In the meantime, Lana kept thinking about not having the diner. It has been a special part of Lana’s life for more than 20 years, and she didn’t want to give it up, so she decided to buy it from her mom and reopen the diner, renewing the ’50’s theme.
Lana, along with friends and family, have been painting inside and out, as well as cleaning, polishing all the stainless steel equipment and counter, and purchasing some new dishes and equipment items. She hired a staff and chose new employee uniforms of red T-shirts and ball caps.
Bob's Diner, with its 10 stools, has a number of features typical of the ’50s diner atmosphere. It has the same grey rubber mouse mascot that sits under the soft drink dispenser. There are the usual good-natured barbs traded between staff and the regulars, such as, “Where else can we go and get this kind of abuse and be charged for it, too?”
Bob’s Diner offers a Sweetheart Special with two burgers, two fries, and two drinks. For those who don’t have a sweetheart, the sign says they charge you double.
It is also the place where the local customers (businessmen, career women, truck drivers, ball players, students, barbers, salesmen, teachers, families, etc.) can visit with a stranger one day, and a week later feel like old friends.
“The diner is like a family reunion every day,” Lana said.
A few years ago, the regular customers had affectionately renamed the diner “Dianna’s Dump.” Now with a new owner, they will have to find a new nickname for Lana’s place.

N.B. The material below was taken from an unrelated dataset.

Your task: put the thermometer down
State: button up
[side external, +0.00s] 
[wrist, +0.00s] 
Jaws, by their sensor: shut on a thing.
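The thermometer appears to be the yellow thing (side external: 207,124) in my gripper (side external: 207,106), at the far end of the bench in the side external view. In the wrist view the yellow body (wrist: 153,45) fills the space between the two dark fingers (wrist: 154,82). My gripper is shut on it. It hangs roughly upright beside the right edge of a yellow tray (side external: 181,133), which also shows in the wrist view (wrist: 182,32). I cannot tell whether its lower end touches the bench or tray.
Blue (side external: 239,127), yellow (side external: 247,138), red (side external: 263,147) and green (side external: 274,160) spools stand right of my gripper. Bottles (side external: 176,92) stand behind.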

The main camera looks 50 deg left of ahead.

One of several Valentine Diners that were in Liberal in the ’50s, Bob’s Diner is the only one still in operation and there are very few still around in any community or state. Many went through several remodelings and if they are still being used today, they don’t even resemble a diner.
At Bob’s Diner, people will find “a little diner that might be a little slow and a little backwards, but it’s a whole lot of fun,” Lana said. “Where else do you get coke or grape or orange soda in a bottle?”
It was a contented customer who may have put into words the legacy of this Kansas creation: “One thing is sure,” he said, “You’ll find a lot of heart in an old Valentine Diner.”
When one visits the diner, it is a step back in time, as well as a place with great food, good company and a friendly atmosphere, according to Lana.
“We only accept cash, so be sure and stop by the ATM on the way to the diner,” she said. “Hours are from 11 a.m. to 3 p.m. for lunch and 5 to 8 p.m. for supper on Monday through Friday. Saturday hours are from 11 a.m. to 3 p.m. The diner is closed on Sundays.”